Patlamadan hemen sonra ortaya çıkan radyoaktif serpinti rüzgarında da etkisine bağlı olarak saatler içinde Ankara'ya kadar ulaşıyor. Sitenin tahminine göre patlama anında 317.150 kişi ölüyor, 83.020 kişi yaralanıyor. İlerleyen günlerde ise bu sayılar milyonları buluyor.

DENİZLİ’YE NÜKLEER BOMBA ATILIRSA…

Aylarca sürecek kurtarma çalışmaları, söndürülemeyen orman yangınları... Sonrasında ise tüm ülkeyi ve komşularımızı etkileyecek nükleer kış başlıyor. Stratosfere kadar ulaşan kurum nedeniyle güneş ışınları yeryüzüne ulaşamıyor, gündüzler geceye dönüyor, sıcaklık birkaç gün içinde sıfırın altına düşüyor. 

Tekrar hatırlatayım, bu ABD'nin cephaneliğinde her an kullanıma hazır bir bomba. Testini yaptığı en büyük bombası ise bundan 10 kat büyük olan 15 megatonluk Castle Bravo. Yani böyle bir bomba atılırsa yıkımın az önce anlattığımın 10 katı olacağını düşününün. Evet düşünmesi bile insanın kanını donduruyor. 

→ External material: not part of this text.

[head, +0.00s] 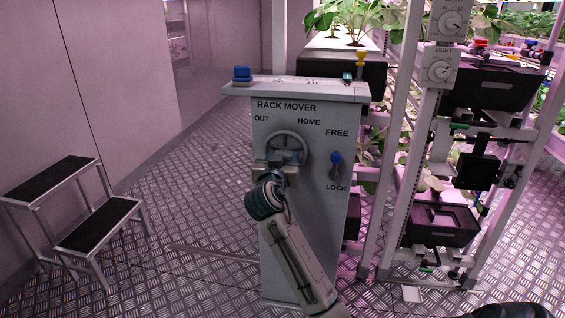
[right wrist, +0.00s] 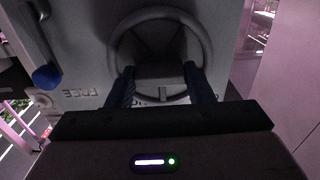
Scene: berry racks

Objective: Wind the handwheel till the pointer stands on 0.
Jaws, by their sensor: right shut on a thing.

Rusya ve İran'ın dışında Çin, Kuzey Kore, Fransa ve çalışmaları basına yansımayan pek çok ülke uranyum zenginleştirerek nükleer silah üretiyor. Yani dünyanın kaderi sözde ulusal güvenlik için üretilen bu silahlar yüzünden, bir manyağın çıkıp düğmeye basmasıyla değişebilecek kadar kırılgan. 

Ortadoğu'da yaşanan savaşların ve çatışmaların dünyayı ne hale getirdiğine birinci elden tanık oluyoruz. Afganistan'daki rejim, Suriye'deki iç savaş, Irak'a yapılan dış müdahaleler, İran'daki baskı, Filistin'deki katliamlar, Ürdün, Lübnan… hepsinin başının belası Hizbullah... Oralarda yaşayan insanların dramı bir yana, yaşanan göç dalgası biz dahil Avrupa'nın hemen her ülkesinin demografik yapısını tehdit eder hale geldi. Bir de hangi ülkelerin arasında olduğu fark etmeksizin 3. dünya savaşı çıkarsa savaş baronları hariç herkesin kaybedeceği kesin. 

Yazımı ulu önderimizin dünyanın örnek alması gereken sözüyle bitireyim: "Milletin hayatı tehlikeye maruz kalmadığı sürece, harp bir cinayettir."